**Exercise brief:**
Filter the entries below, keeping only lines with the word "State".

[Extracted records]
──────────

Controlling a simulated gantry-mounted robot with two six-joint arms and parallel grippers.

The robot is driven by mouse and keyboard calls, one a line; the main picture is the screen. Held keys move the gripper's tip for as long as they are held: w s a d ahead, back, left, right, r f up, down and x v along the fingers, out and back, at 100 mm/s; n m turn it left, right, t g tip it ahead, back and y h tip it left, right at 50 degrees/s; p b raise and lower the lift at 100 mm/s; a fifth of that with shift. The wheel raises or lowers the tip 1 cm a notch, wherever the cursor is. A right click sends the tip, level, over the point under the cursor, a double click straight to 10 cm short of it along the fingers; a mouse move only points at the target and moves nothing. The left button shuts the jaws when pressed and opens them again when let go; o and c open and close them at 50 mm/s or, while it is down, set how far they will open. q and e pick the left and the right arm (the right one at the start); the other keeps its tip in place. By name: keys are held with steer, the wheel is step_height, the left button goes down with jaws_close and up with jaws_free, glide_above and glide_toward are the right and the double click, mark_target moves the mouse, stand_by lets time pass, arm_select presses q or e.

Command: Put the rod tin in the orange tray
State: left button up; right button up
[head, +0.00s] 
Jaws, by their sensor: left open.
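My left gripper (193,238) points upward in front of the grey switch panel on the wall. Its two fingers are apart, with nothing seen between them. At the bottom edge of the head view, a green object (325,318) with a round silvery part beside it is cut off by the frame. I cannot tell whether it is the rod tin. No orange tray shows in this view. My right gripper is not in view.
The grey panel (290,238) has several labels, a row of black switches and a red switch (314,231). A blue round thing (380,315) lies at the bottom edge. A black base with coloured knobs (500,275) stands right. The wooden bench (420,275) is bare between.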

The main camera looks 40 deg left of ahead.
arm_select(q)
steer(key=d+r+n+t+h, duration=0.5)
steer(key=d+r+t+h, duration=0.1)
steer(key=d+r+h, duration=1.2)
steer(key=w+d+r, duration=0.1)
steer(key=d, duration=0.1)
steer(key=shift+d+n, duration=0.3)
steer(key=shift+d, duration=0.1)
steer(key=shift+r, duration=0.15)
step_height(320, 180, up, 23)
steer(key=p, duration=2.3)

──────────

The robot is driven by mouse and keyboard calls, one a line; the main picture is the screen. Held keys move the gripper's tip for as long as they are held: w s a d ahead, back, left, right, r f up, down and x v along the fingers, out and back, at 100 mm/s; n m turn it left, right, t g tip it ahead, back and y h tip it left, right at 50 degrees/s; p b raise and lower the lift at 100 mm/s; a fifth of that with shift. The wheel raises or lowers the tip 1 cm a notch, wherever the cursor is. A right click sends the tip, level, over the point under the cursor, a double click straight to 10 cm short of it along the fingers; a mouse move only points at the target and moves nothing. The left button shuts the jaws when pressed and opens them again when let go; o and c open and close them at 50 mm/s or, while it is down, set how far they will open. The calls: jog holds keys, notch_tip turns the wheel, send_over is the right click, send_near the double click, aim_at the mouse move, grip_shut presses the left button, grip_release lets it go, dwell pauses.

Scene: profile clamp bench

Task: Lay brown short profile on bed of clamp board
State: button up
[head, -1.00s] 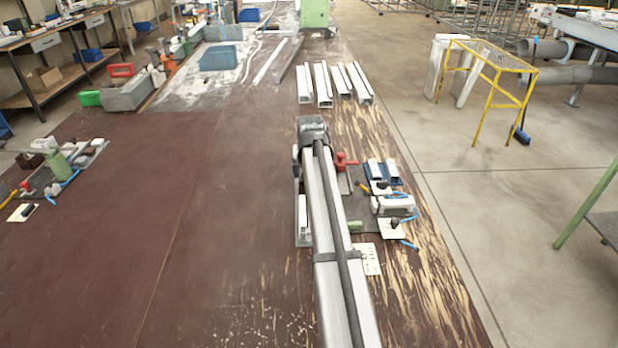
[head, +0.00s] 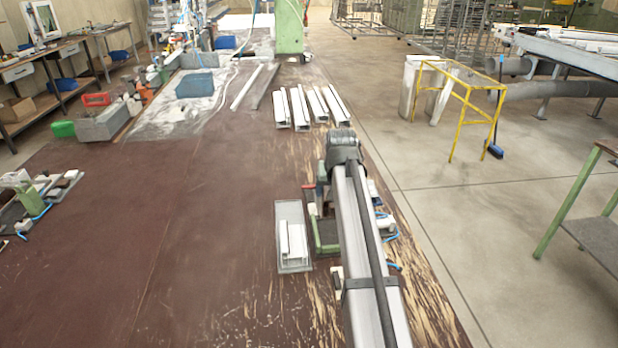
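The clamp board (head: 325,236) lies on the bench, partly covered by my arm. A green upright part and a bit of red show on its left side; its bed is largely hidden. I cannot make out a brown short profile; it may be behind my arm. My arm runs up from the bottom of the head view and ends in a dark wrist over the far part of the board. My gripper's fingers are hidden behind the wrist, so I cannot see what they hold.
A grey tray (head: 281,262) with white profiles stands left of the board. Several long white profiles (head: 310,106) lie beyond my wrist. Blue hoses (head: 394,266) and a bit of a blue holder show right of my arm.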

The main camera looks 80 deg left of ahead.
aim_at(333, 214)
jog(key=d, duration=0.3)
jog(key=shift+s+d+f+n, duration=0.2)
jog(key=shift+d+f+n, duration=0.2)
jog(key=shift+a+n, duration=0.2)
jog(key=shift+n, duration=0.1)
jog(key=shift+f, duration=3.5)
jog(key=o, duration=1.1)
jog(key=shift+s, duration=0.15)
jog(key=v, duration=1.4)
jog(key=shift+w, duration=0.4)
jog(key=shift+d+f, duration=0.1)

──────────

**Finished answer:**
State: left button up; right button up
State: button up

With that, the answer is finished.